Castelsardo (Sassari) - Il porticciolo di Castelsardo è un gioiello anche spazzato dal maestrale, attrezzato e in ordine, protetto dal castello medievale dei Doria che resiste in cima al promontorio. Ottocento posti che accolgono natanti lunghi fino a 30 metri, l'orgoglio del giovane sindaco Franco Cuccureddu, presidente della Rete dei porti della Sardegna. «Sa quante barche qui hanno pagato la tassa sul lusso? Nessuna. L'abbiamo ufficialmente boicottata e i fatti ci hanno dato ragione».
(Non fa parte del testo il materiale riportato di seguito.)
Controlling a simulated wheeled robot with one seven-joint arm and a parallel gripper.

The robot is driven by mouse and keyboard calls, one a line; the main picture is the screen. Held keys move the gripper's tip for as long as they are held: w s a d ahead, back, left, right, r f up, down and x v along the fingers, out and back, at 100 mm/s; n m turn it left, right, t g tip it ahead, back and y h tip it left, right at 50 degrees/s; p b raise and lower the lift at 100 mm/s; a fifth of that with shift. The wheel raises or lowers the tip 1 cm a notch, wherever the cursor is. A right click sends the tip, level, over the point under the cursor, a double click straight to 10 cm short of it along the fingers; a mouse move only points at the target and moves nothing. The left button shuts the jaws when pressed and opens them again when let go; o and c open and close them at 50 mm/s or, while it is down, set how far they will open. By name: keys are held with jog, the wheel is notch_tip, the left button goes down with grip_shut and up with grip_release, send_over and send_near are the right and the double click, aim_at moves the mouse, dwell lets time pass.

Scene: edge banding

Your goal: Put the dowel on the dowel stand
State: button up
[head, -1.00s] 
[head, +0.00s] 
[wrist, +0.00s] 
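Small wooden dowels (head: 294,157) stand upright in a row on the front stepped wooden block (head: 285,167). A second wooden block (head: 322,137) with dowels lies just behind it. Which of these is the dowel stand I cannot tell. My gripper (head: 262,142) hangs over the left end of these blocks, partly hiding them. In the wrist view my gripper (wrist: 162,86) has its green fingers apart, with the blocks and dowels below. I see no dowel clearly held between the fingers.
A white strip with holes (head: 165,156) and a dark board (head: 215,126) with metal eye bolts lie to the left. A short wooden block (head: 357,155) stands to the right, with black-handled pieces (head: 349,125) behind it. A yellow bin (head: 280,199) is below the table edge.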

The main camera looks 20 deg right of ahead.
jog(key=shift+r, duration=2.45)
I fatti sono che il governatore dimissionario ha fatto di tutto per smantellare la fetta più redditizia del turismo sardo, quella dei vacanzieri ricchi, che hanno (o vorrebbero avere) la villa fronte mare, atterrano in elicottero o attraccano con lo yacht e spendono, spendono, spendono. «Cento battelli valgono centomila camperisti - dice Cuccureddu -. Ogni passeggero di una barca di 40 metri spende mille euro al giorno, stima prudente. La Sardegna non può puntare sul turismo di massa ma su quello di qualità».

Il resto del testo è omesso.